◆ **EXERCISE BRIEF**:
Copy every line of the records below that holds the word "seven".

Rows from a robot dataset
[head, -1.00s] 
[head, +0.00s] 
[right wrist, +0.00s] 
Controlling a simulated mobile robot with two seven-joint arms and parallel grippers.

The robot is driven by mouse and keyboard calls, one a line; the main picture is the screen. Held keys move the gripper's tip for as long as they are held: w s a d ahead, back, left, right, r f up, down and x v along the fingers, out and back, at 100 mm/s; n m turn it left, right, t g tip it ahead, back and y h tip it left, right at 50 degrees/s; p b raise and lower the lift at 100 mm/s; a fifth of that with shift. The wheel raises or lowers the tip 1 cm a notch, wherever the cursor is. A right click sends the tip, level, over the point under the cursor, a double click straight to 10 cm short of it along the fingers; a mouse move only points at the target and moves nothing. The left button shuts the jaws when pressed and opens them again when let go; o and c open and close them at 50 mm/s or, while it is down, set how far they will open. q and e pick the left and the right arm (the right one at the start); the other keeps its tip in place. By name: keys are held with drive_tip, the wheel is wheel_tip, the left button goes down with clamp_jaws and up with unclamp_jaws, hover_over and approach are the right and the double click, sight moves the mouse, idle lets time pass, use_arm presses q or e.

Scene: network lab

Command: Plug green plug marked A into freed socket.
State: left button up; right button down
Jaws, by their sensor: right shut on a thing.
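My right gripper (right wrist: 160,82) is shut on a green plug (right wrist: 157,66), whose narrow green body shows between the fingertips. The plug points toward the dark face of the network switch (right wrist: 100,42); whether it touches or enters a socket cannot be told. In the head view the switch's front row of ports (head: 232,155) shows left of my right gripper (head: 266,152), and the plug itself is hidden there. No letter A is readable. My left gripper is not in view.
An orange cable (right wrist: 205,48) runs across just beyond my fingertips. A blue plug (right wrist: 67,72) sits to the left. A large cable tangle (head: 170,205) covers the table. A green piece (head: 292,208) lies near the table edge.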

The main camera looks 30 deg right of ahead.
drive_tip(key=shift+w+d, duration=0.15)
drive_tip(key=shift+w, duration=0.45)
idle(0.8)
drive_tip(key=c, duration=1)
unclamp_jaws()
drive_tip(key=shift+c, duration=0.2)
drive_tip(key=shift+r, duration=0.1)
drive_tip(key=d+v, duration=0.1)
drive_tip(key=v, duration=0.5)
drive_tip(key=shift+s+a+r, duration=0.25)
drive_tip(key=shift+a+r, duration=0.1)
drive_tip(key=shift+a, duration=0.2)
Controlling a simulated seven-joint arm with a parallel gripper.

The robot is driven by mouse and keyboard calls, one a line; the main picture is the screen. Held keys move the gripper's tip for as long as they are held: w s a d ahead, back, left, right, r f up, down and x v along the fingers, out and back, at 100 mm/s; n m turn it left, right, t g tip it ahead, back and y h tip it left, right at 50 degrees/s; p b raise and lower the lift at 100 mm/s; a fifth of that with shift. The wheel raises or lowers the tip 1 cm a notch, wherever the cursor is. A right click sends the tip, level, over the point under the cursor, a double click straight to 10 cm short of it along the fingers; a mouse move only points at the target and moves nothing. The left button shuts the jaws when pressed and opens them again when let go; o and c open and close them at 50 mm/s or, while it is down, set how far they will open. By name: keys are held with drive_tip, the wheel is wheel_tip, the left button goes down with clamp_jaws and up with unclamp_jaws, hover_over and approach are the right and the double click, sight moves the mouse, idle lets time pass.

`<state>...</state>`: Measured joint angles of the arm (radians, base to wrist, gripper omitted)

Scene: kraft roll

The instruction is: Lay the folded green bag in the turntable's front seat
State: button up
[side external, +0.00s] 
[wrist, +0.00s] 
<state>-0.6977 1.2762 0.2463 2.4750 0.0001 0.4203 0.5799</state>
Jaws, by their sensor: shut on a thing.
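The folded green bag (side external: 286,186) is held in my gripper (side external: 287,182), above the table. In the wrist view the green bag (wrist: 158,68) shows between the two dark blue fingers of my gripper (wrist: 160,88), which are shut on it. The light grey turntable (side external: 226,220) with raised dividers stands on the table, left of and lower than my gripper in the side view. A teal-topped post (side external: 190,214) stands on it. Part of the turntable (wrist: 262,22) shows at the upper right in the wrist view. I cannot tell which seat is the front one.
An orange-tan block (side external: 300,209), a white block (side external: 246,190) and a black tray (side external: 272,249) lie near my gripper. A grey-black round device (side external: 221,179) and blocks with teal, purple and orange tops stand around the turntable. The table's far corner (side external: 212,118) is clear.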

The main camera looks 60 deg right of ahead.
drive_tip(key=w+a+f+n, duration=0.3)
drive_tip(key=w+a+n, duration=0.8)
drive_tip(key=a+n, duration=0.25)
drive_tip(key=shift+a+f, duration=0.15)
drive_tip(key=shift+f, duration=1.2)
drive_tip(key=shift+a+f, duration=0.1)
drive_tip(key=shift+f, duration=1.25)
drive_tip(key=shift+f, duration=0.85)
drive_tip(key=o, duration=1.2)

◆ **FINISHED ANSWER**:
Controlling a simulated mobile robot with two seven-joint arms and parallel grippers.
Controlling a simulated seven-joint arm with a parallel gripper.

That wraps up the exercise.